I firmly command all the brothers that they in no way receive coins of money, either personally or through an intermediary.
The brothers shall not acquire anything as their own, neither a house nor a place nor anything at all. Instead, as pilgrims and strangers in this world who serve the Lord in poverty and humility, let them go begging for alms with full trust. Dedicate yourselves totally to this, my most beloved brothers, do not wish to have anything else forever under heaven for the sake of our Lord Jesus Christ.
The brothers who are the ministers and servants of the other brothers should visit and admonish their brothers and humbly and charitably correct them, not commanding them anything which might be against their conscience and our Rule. On the other hand, the brothers who are subject to them should remember that they have given up their own wills for God. Therefore I strictly command them to obey their ministers in all those things which they have promised to observe and which are not against conscience and our Rule.
From the Testament:
Francis’s Final Charge to His Followers
In this document, dictated just before his death, Francis encouraged his brothers to observe his Rule. Though formally it is only an “admonition,” a few sentences seem like commands.

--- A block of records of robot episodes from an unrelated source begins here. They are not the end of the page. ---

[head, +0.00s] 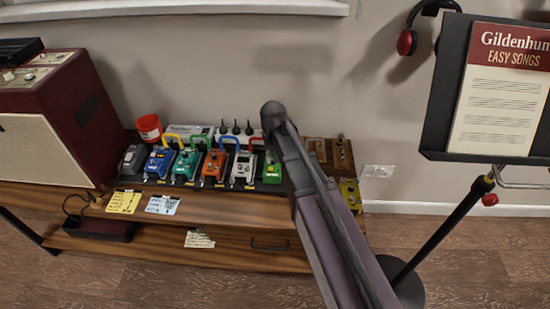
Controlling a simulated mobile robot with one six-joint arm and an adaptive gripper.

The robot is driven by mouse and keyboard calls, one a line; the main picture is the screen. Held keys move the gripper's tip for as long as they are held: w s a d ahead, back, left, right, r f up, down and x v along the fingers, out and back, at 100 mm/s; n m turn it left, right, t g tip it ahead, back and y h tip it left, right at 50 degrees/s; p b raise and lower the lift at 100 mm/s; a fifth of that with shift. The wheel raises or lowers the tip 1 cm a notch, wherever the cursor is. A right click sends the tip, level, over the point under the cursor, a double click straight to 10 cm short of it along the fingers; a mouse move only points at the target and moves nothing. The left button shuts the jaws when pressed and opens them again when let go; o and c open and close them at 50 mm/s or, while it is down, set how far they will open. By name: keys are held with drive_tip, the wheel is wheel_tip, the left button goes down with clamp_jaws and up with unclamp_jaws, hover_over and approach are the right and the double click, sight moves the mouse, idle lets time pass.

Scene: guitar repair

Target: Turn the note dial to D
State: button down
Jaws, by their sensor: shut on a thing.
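My arm rises from the lower right and its dark upper end stands over the right part of the pedal row. My gripper does not show; the arm hides that area, so I cannot see what it touches. No note dial or letter D can be made out at this size. Several coloured pedals stand in a row on the wooden bench (225,208), among them a blue pedal (158,163), an orange pedal (213,167), a silver pedal (243,170) and a green pedal (272,171) beside my arm. A yellow pedal (350,194) sits right of my arm.
A dark red amplifier (60,120) stands at the left, with a red cup (149,127) near it. A brown wooden block (341,155) is behind my arm. A music stand (447,110) with a songbook (503,95) is at the right. Notes lie on the bench front.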

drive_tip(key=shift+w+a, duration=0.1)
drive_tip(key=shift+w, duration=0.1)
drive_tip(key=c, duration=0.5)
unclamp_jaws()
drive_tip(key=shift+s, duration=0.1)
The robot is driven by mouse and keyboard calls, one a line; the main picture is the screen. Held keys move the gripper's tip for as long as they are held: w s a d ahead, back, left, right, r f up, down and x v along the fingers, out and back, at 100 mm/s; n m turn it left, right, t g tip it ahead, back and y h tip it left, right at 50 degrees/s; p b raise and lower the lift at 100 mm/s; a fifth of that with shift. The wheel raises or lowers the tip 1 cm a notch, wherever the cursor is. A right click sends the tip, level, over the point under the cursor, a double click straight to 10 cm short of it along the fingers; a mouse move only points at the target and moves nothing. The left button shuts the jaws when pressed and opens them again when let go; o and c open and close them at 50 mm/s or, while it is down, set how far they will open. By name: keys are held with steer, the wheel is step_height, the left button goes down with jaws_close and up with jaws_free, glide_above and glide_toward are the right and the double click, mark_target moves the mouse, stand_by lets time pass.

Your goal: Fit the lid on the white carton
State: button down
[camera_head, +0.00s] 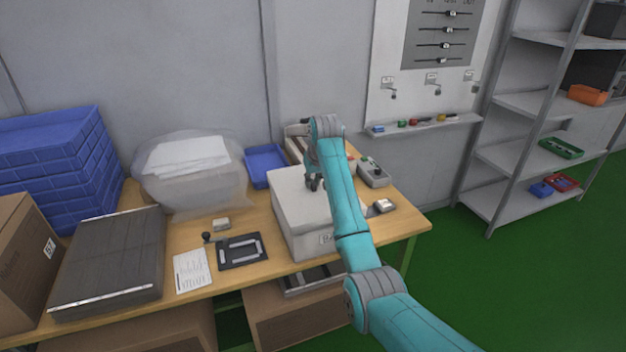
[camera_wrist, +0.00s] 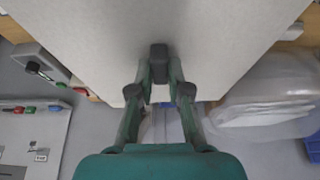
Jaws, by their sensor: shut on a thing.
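The white carton (camera_head: 293,232) stands on the wooden table in the head view, with a small label low on its front side. A flat pale lid (camera_head: 290,195) covers its top; I cannot tell whether its rim is seated all round. My gripper (camera_head: 314,184) is at the lid's far right part, partly hidden by my arm. In the wrist view the lid (camera_wrist: 215,30) fills the upper part as a broad white panel. My gripper (camera_wrist: 159,80) is shut on its edge, with one finger over the panel and two near the edge.
A grey control box (camera_head: 373,173) and a small white device (camera_head: 384,206) sit right of the carton. A blue tray (camera_head: 266,164) lies behind left. A dark frame (camera_head: 241,251), a paper sheet (camera_head: 192,270) and a dark case (camera_head: 108,262) lie left. A wall stands close behind.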

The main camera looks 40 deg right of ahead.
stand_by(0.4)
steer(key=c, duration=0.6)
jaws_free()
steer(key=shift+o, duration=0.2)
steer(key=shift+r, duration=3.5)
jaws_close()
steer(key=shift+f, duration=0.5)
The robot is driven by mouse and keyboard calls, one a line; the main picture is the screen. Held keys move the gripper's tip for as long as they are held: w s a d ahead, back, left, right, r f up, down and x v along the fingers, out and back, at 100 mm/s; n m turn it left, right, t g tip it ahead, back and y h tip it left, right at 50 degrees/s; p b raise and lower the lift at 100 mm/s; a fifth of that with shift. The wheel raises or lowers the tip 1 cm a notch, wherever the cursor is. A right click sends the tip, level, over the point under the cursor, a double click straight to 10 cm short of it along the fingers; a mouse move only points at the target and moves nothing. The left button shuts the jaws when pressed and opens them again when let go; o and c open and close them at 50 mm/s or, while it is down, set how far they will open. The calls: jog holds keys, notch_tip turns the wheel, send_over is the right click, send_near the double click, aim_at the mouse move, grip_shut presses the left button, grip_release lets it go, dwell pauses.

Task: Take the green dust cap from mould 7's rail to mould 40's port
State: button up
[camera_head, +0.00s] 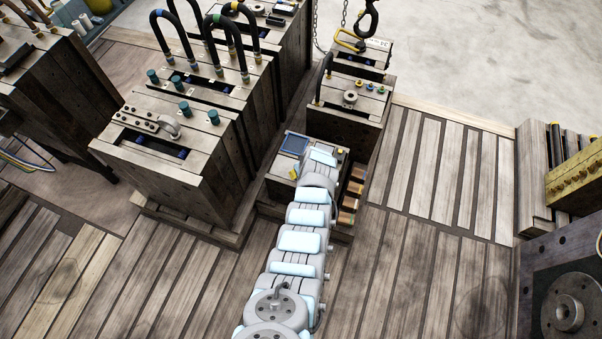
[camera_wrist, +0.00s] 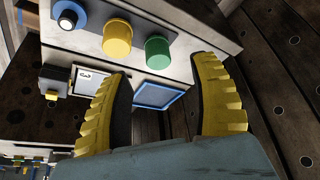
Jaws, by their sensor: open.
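In the wrist view a green cap (camera_wrist: 158,51) sits on a pale face of a mould, beside a yellow cap (camera_wrist: 117,38) and a dark fitting with a blue ring (camera_wrist: 67,18). My gripper (camera_wrist: 163,67) is open, its two yellow fingers apart. In the head view my arm reaches over a low mould with a blue-framed panel (camera_head: 292,143). The arm hides most of that mould's top and my gripper.
The blue-framed panel (camera_wrist: 158,95) and a small white label (camera_wrist: 87,77) show beyond the fingers. A mould with coloured fittings (camera_head: 345,108) stands behind the low one. Tall moulds with hoses (camera_head: 165,150) stand left. A hook (camera_head: 369,18) hangs at the back. Slatted floor (camera_head: 440,180) is clear right.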

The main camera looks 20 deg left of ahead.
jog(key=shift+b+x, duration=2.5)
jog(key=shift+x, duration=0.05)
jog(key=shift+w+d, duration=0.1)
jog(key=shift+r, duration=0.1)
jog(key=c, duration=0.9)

Brothers who observed them literally brought both controversy and reform to the order.
Let the brothers beware that they by no means receive churches or poor dwellings or anything which is built for them, unless it is in harmony with [that] holy poverty which we have promised in the Rule, [and] let them always be guests there as pilgrims and strangers (1 Pet. 2:11).

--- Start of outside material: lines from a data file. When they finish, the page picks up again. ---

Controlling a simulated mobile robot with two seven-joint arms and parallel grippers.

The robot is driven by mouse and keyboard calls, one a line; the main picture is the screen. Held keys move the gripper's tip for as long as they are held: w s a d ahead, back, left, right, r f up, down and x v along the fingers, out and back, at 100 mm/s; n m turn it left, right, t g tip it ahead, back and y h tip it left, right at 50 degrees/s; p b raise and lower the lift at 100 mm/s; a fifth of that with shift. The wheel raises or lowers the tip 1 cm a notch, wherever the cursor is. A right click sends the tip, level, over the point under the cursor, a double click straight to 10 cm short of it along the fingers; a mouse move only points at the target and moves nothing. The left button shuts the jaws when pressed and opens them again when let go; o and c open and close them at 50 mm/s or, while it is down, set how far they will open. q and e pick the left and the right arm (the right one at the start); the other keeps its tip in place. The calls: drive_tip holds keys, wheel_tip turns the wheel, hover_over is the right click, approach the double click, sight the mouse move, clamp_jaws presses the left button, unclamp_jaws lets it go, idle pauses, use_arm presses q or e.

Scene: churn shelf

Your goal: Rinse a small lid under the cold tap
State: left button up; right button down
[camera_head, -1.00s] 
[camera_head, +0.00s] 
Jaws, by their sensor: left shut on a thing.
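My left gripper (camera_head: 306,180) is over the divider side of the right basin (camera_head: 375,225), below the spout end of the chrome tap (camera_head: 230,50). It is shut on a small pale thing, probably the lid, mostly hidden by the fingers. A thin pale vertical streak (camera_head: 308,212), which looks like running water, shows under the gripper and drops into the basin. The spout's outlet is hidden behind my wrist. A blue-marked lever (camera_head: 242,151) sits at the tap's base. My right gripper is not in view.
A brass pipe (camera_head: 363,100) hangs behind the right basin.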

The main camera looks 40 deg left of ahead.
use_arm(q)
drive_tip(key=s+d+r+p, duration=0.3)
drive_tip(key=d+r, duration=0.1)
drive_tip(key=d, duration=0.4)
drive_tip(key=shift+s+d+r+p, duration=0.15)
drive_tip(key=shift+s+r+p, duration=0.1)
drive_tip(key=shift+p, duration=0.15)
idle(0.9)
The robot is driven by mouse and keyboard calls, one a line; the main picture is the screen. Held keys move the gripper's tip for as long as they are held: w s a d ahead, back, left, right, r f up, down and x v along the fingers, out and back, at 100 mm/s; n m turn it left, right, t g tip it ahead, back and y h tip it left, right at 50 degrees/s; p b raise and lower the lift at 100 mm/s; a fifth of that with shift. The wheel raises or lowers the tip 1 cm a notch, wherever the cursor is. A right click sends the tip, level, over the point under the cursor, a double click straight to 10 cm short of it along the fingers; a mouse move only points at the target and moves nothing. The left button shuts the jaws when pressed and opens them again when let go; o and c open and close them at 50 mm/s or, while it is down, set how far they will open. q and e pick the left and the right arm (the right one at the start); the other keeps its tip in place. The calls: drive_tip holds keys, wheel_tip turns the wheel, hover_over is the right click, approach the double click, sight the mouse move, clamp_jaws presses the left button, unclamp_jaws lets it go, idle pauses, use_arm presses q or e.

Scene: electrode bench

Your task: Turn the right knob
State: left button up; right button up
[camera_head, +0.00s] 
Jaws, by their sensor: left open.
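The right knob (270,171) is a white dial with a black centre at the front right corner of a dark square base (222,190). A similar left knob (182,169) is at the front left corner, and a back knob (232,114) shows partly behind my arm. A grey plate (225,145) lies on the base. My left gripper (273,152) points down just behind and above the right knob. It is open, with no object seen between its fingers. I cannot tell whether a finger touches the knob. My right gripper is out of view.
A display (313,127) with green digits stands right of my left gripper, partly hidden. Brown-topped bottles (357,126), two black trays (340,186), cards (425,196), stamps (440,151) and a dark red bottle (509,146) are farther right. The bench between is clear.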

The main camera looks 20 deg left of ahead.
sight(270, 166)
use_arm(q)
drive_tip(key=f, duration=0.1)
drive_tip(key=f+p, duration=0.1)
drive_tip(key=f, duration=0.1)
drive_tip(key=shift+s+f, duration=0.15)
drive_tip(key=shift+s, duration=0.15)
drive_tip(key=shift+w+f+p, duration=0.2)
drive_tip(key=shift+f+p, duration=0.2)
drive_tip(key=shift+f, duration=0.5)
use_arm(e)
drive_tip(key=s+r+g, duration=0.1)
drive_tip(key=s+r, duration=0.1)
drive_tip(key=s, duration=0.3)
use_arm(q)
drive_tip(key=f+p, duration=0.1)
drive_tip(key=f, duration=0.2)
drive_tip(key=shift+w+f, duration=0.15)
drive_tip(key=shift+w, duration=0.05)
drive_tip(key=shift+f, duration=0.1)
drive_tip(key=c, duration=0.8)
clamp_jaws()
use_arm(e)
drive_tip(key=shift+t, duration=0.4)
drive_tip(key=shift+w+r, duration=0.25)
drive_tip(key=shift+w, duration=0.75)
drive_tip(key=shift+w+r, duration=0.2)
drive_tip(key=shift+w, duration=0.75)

And the minister general and all other ministers and custodians [leaders in the order] are bound through obedience not to add or subtract from these words. And let them always have this writing with them along with the Rule. And in all the chapters which they hold, when they read the Rule, let them also read these words.
And I through obedience strictly command all my brothers, cleric and lay, not to place glosses on the Rule or on these words, saying: They are to be understood in this way. But as the Lord granted me to speak and to write the Rule and these words simply and purely, so shall you understand them simply and without gloss, and observe them.